On imagine bien la scène, façon 007, des négociations qui ont pris place sur la vaste propriété de Nolan dans les collines d'Hollywood. Avec son statut de réalisateur au-dessus du milliard de recettes au box-office, les enjeux financiers et d'images sont très importants, et les prétendants ont donc été éconduits jusqu'à ce que Universal réponde simplement "oui" à ses demandes.

Des demandes en forme de saut de la foi

Si le nouveau film de Christopher Nolan est annoncé comme d'un plus petit calibre que ses précédents, ses demandes étaient pour la plupart à peu près les mêmes que du temps de Warner, et elles restent très élevées. On parle ainsi d'un budget de production de 100 millions de dollars, auquel il faut ajouter 100 millions pour le marketing.
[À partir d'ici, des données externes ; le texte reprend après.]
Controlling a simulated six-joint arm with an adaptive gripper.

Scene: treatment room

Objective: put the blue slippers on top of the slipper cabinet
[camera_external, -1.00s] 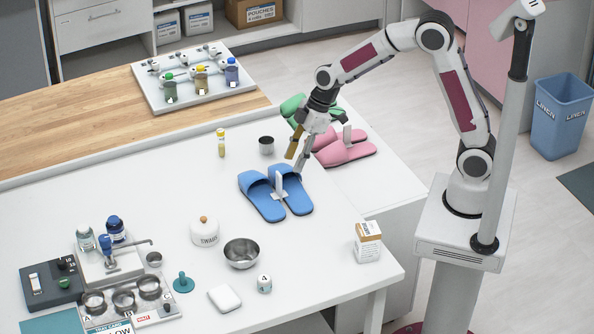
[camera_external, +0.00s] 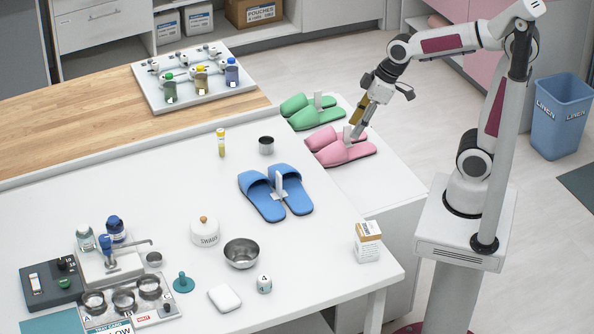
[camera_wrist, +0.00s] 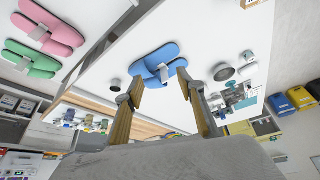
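The blue slippers (camera_external: 266,203) lie side by side on the white table with a pale clip standing between them. They also show in the wrist view (camera_wrist: 146,66), beyond my fingertips. The slipper cabinet (camera_external: 378,191) is the low white unit right of the table. Pink slippers (camera_external: 347,155) and green slippers (camera_external: 322,116) lie on its top, each pair with a clip. My gripper (camera_external: 378,114) is raised near the pink pair, away from the blue pair. Its fingers stand apart and empty in the wrist view (camera_wrist: 160,80).
The cabinet's near top is bare.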

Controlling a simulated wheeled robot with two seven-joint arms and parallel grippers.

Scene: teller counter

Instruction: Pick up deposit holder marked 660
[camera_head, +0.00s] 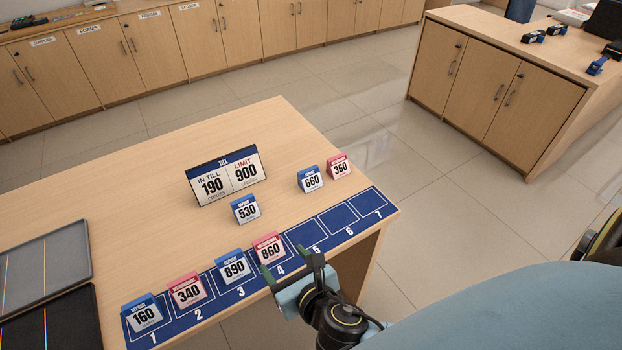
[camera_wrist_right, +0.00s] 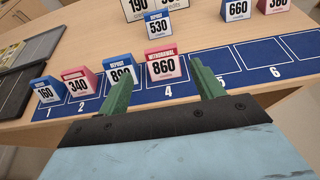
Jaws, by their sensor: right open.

Pour l'indépendance artistique, elle est non négociable puisque le réalisateur exige le contrôle créatif total.

Nolan Interstellar
Sur le tournage d'Interstellar ©Warner

Là où le deal devient intéressant, c'est que Nolan, sûr de sa force, demande aux studios de faire place nette autour de son film. Concrètement, la compagnie ne devra pas sortir d'autre film durant les trois semaines qui précèdent et les trois semaines qui suivent la sortie du sien. Enfin, il aurait demandé une diffusion au cinéma d'au moins 100 jours, des rumeurs disent même de 110 à 130.

Christopher Nolan cristallise les enjeux cinéma vs. streaming

Apple a étonné par sa présence à la table finale, mais elle y était avec son répertoire ronflant de collaborateurs comme notamment Martin Scorsese avec Killers of the Flower Moon, Scarlett Johansson, Leonardo DiCaprio, ce qui a pesé en sa faveur. Prêt aussi à offrir une sortie en salles, mais loin des conditions de Nolan, son offre n'a cependant pas suffi. La Paramount, qui a récemment changé de gouvernance et assume maintenant une stratégie pro-streaming, a vite été éliminée. Sony, qui peut se vanter d'une très belle réussite avec le dernier film de Quentin Tarantino, a été considérée jusqu'au bout.

Universal a emporté la décision en répondant simplement et positivement aux demandes du réalisateur de Tenet. Autre élément à prendre en compte, sa présidente Donna Langley entretient depuis plusieurs années une relation amicale avec Christopher Nolan, et a déjà pris par le passé quelques talents et franchises à Warner. La route est encore longue avant de pouvoir découvrir son nouveau film, et le paysage cinématographique est en pleine restructuration. Mais dans tous les cas de figure, ce passage d'un des plus grands auteurs de cinéma de sa génération d'un grand studio à un autre va au-delà de son seul futur cinématographique, il trace aussi une ligne entre les pro-salles et les pro-streaming, et il semble définitif que pour le court et le moyen terme Christopher Nolan et Universal ont bien choisi leur camp.